6

I'm using the events manager plugin to create custom posts for events. I do not have a need for a blog, so I modified my theme's index.php file (using a child theme) for its query to retrieve the "event" post type on the home page.

new WP_Query ( array( 'paged' => $paged, 'post_type' => 'event', 'posts_per_page' => 4 ) (I have only included the 'event' post type).

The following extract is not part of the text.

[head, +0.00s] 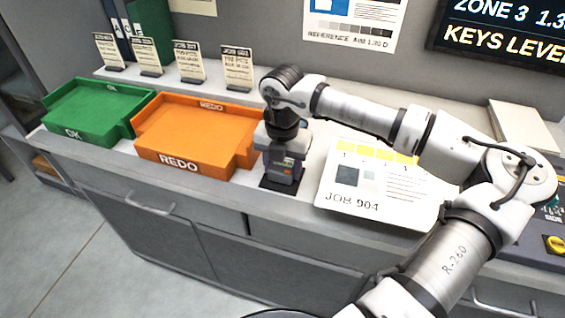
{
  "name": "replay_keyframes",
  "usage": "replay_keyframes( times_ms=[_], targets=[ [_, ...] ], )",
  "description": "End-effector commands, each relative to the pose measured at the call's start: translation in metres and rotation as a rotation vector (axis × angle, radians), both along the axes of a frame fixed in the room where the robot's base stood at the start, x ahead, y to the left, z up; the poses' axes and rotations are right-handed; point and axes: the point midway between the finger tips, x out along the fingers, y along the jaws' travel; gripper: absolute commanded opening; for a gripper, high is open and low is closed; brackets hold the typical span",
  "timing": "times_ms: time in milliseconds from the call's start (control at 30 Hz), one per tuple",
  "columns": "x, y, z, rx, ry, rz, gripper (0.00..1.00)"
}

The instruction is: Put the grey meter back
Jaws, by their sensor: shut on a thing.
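The grey meter (283,166) stands upright at the counter's front, just right of the orange REDO tray. A small coloured label shows on its front. A dark flat pad (270,185) shows under it; I cannot tell whether the meter touches the pad or is just above it. My gripper (284,140) points straight down over the meter and is shut on its upper part. The fingers hide the meter's top.
The orange REDO tray (180,165) is close on the left, with the green OK tray (90,136) beyond. A JOB 904 sheet (350,203) lies on the right. Several job cards stand behind the trays. A control panel (550,242) is at the far right.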

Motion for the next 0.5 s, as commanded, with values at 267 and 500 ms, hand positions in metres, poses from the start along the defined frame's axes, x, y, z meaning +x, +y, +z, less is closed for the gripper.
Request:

So far, so good. But it displays current, past and future events on the home page. I want it to only display current and future events (that is, I want events that haven't started yet to be shown on the home page too. I only want to prevent past events from being shown). I have taken a look at the codex page for WP_Query and used the following code excerpt:

// Create a new filtering function that will add our where clause to the query
function filter_where( $where = '' ) {
    // posts for March 1 to March 15, 2010
    $where .= " AND post_date <  CURDATE() ";
    return $where;
}

add_filter( 'posts_where', 'filter_where' );
$query = new WP_Query( $query_string );
remove_filter( 'posts_where', 'filter_where' )

It doesn't produce the desired result because the event date isn't stored on post_date on the DB.

However I suppose there's some easy way to reference the events' dates, because the date automatically displayed on the home page isn't the posts publication date, but rather the event start date, without any modification being made.

2
  • 1
    presumably it's being stored in post meta, use get_post_custom to see all of the metadata associated with an event, and a meta query to query based on the date key.
    – Milo
    Commented Jun 7, 2013 at 18:35
  • @Milo it is, but I don't know how to analyse it. Here's its output: pastebin.com/3er1WBMv Commented Jun 8, 2013 at 18:38

2 Answers 2

12

Copied from StackOverflow:

WP_Query offers a date_query parameter, allowing you to set a range with before and after.

https://developer.wordpress.org/reference/classes/wp_query/#date-parameters

$args = array(
    'date_query' => array(
        array(
            'after'     => 'January 1st, 2015',
            'before'    => 'December 31st, 2015',
            'inclusive' => true,
        ),
    ),
);
$query = new WP_Query( $args );

See the linked documentation for more details.

Note that the other answer, which uses a postmeta query, is really out of date, no one should do that now that WP_Query supports these date queries.

2
  • Can you please add the WP version where this support has been added? Commented Apr 23, 2019 at 20:43
  • 2
    As it says on the Codex article I linked date_query (array) - Date parameters (available since Version 3.7). so it's truly ancient at this point, definitely safe to use :)
    – jerclarke
    Commented Apr 23, 2019 at 20:59
3

It sounds like you need a meta_query.

$query = new WP_Query ( 
  array( 
    'paged' => $paged, 
    'post_type' => 'event', 
    'posts_per_page' => 4,
    'meta_query' => array(
      array(
        'key' => 'date_key_name',
        'value' => date('Y-m-d'),
        'compare' => '>=',
      )
    )
  )
);

Be aware that your dates need to be in some format that a machine can parse correctly.

Reference

http://codex.wordpress.org/Class_Reference/WP_Query#Custom_Field_Parameters

15
  • the custom field is stored in the YYYY-MM-DD format. I've tried comparing using meta_key + meta_value, meta_query + key + value, '=' and 'LIKE' operators. Nothing seems to work. Even by inserting the literal event date. Commented Jun 8, 2013 at 5:08
  • Did you try the code I posted?
    – s_ha_dum
    Commented Jun 8, 2013 at 12:18
  • Well, no, because your code expects dates to be in unix time, I supposed (incorrectly?). I'll try it now. Commented Jun 8, 2013 at 18:39
  • 1
    @ruda.almeida aha, that's true, hadn't thought of that! though if you want to order by start date, that key has to be part of the query.
    – Milo
    Commented Jun 8, 2013 at 20:07
  • 1
    That first underscore prevents the fields from showing up in the "Custom Meta" dropdown select box.